Celui qui mettra en doute la cohérence de la position de Pablo Iglesias pourra se voir objecter avec raison que le leader de Podemos n’a pas changé de projet – exclure les Etats-Unis de la scène européenne – mais seulement de méthode – plutôt que de chasser l’OTAN, en faire une entité exclusivement européenne. Mais subsiste la question de savoir comment il mènera à bien sa politique du coucou consistant à chasser les Etats-Unis du poste de commandement de l’Alliance.
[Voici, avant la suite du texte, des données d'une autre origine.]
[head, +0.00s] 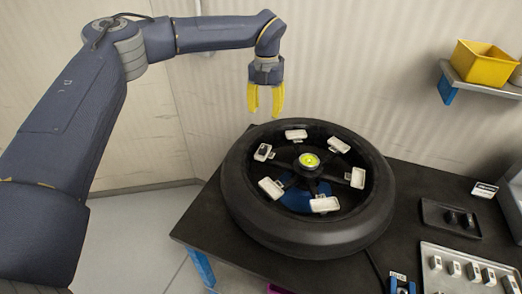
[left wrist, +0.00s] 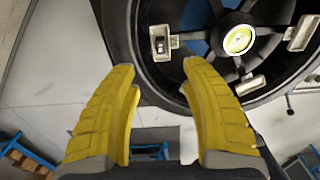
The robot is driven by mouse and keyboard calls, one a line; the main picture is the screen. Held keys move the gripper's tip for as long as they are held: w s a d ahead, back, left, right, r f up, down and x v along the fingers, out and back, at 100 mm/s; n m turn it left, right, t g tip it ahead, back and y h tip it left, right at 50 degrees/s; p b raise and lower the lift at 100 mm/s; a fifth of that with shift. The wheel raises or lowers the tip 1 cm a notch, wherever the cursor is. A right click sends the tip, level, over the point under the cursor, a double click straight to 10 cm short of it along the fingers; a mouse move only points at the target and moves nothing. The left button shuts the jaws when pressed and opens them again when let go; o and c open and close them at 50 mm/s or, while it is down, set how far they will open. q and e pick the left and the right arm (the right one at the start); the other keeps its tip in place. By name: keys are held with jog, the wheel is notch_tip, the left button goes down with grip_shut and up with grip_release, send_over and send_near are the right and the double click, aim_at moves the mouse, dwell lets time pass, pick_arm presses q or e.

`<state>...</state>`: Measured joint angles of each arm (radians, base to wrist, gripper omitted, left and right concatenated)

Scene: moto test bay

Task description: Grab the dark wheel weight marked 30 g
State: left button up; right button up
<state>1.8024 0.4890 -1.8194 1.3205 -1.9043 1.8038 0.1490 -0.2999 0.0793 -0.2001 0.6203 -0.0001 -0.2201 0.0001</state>
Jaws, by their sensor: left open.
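My left gripper (head: 265,108) is open and empty above the back left rim of the tyred wheel (head: 237,200). Its two yellow fingers also show apart in the left wrist view (left wrist: 158,80). A small dark piece (left wrist: 160,45) sits in a white holder on the wheel, just beyond the fingertips in that view. The same holder (head: 262,152) shows on the wheel's left side in the head view. Two dark pieces (head: 459,219) stand in a black tray (head: 430,206) at the right. I cannot read a 30 g mark on any piece. My right gripper is not in view.
Several more white holders sit around the wheel's yellow-green hub (head: 309,160). A light tray (head: 428,262) with several grey pieces lies at the table's front right. A yellow bin (head: 484,64) stands on a wall shelf. The dark table (head: 205,225) is bare at its left corner.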

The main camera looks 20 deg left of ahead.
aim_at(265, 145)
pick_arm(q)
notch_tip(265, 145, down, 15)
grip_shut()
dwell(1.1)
Nous pouvons sérieusement nous demander de quels leviers il dispose – il ne le dit pas lui-même – afin de mener à bien son projet.
 
D’une part, l’OTAN est une voix unique imposée depuis le dehors à un concert de nations en désaccord sur un grand nombre de questions géopolitiques – comment en effet définir une politique étrangère européenne conciliant les impératifs géopolitiques de la Pologne ou des Pays Baltes et qui n’ont rien à voir avec ceux de la France ou de l’Allemagne ? D’autre part, comme le rappelle Bruno Colson, « un effacement progressif de l’OTAN ferait un tort considérable aux Etats-Unis ». Il marquerait aussi l’arrêt du projet de conquête et de dislocation de la Russie qui dépasse le cadre étroit des promesses électorales du leader de Podemos.
 
Puisque Pablo Iglesias ment, et quelles que soient les raisons de ce mensonge – ignorance, calcul électoral ou duplicité –, nous craignons qu’il ne constitue pas un espoir sérieux pour les Espagnols qui souhaitent regagner une dignité qui leur a été confisquée par une classe politique opportuniste et compromise avec les oligarchies qui tirent les ficelles de la mondialisation.
 
Une classe politique que nous pouvons le soupçonner de vouloir rejoindre tôt ou tard, si l’affaire n’a pas déjà été conclue.